TASK DESCRIPTION:
Keep to the lines from the line containing "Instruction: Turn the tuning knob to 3" through the line containing "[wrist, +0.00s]": copy them exactly and leave every picture out.

RECORDS TO PROCESS:
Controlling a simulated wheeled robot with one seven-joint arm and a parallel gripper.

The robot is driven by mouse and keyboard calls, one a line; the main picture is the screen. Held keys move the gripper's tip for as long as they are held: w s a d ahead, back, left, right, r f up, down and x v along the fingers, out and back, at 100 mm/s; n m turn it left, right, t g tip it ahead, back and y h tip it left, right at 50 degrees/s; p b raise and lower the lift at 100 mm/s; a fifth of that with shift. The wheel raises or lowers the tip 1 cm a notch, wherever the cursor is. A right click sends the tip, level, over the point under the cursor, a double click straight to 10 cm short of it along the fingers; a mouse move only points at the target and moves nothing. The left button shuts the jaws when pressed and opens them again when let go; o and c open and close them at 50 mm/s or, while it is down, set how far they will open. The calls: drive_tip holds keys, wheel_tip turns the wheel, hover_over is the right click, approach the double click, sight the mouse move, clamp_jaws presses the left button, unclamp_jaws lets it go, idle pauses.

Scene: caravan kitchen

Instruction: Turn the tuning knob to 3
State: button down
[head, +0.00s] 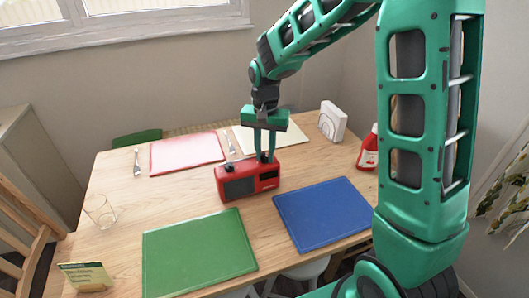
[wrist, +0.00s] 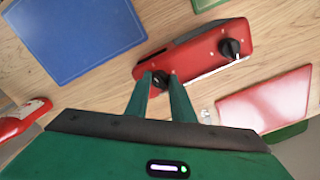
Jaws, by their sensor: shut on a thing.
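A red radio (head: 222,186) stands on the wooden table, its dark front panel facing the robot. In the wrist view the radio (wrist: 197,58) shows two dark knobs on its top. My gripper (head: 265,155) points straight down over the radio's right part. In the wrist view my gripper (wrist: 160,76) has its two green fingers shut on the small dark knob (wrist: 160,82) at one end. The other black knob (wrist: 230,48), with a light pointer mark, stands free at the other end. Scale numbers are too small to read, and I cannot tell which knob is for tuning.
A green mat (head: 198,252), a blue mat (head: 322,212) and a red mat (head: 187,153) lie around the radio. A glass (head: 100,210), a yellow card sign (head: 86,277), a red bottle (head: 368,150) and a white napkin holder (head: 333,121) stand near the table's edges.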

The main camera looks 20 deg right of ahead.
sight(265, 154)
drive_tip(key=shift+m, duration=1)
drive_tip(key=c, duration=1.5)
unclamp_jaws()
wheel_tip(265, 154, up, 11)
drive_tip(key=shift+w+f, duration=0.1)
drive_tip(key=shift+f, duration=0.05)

* * *

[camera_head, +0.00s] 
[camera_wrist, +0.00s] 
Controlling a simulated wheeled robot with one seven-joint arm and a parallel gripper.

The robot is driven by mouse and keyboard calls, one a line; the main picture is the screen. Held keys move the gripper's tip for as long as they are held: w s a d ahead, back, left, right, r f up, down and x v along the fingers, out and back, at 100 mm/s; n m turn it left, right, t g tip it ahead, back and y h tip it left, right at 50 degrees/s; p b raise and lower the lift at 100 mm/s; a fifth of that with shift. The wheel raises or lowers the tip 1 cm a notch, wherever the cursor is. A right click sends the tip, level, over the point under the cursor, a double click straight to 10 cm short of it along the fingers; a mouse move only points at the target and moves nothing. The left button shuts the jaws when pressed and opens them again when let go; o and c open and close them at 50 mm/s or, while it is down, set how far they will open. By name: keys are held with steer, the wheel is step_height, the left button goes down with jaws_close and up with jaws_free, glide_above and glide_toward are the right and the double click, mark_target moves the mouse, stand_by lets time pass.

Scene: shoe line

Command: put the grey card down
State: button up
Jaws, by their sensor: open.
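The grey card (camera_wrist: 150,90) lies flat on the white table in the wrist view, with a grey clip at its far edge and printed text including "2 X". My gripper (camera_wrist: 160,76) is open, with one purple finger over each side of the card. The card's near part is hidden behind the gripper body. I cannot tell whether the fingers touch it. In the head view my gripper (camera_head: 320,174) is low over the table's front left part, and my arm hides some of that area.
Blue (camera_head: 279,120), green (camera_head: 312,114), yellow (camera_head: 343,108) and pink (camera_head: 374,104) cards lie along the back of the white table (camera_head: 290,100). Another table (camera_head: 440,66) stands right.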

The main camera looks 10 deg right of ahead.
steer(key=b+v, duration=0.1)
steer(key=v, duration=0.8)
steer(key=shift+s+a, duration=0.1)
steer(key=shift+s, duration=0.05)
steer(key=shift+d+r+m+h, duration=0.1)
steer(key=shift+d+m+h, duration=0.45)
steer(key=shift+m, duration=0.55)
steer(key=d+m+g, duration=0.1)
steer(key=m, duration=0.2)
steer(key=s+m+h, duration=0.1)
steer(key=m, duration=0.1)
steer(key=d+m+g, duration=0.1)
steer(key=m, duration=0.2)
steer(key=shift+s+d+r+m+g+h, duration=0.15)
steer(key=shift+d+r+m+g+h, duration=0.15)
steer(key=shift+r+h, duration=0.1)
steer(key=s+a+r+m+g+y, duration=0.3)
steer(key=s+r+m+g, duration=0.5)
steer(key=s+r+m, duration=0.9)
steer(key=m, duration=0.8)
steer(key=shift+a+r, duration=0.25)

--

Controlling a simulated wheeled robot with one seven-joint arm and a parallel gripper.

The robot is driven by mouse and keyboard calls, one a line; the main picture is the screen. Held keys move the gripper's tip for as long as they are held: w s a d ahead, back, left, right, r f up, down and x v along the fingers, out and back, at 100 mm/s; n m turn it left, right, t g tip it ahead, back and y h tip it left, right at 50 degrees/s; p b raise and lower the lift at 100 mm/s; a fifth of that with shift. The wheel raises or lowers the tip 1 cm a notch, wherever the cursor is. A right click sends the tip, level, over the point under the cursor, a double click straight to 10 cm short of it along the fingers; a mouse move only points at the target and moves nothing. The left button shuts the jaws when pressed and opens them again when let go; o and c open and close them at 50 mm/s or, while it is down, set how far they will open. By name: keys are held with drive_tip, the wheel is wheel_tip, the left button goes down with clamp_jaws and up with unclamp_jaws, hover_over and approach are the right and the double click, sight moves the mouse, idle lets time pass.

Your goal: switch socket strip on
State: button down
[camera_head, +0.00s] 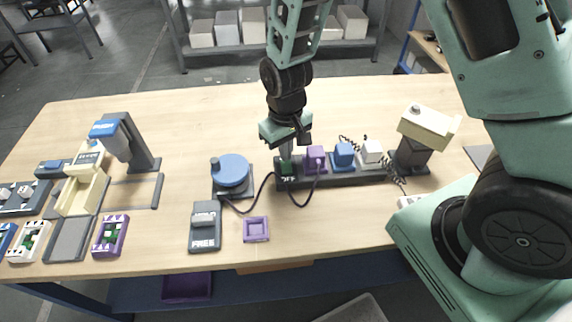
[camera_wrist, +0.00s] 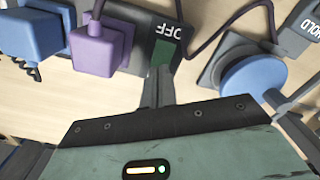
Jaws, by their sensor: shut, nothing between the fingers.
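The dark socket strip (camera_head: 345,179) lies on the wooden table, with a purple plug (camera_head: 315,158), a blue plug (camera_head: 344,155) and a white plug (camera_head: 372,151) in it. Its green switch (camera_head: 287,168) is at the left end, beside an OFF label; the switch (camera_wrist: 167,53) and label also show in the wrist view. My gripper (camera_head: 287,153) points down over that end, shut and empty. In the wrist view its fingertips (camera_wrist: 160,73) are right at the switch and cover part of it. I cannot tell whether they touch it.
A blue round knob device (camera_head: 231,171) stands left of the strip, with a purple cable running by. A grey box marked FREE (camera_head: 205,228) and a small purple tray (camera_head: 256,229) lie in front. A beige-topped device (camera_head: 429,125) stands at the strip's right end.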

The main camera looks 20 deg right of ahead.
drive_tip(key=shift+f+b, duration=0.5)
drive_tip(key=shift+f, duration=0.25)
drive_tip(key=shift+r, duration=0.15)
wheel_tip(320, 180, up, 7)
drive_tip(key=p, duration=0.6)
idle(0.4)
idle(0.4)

TASK RESULT:
Instruction: Turn the tuning knob to 3
State: button down
[head, +0.00s] 
[wrist, +0.00s] 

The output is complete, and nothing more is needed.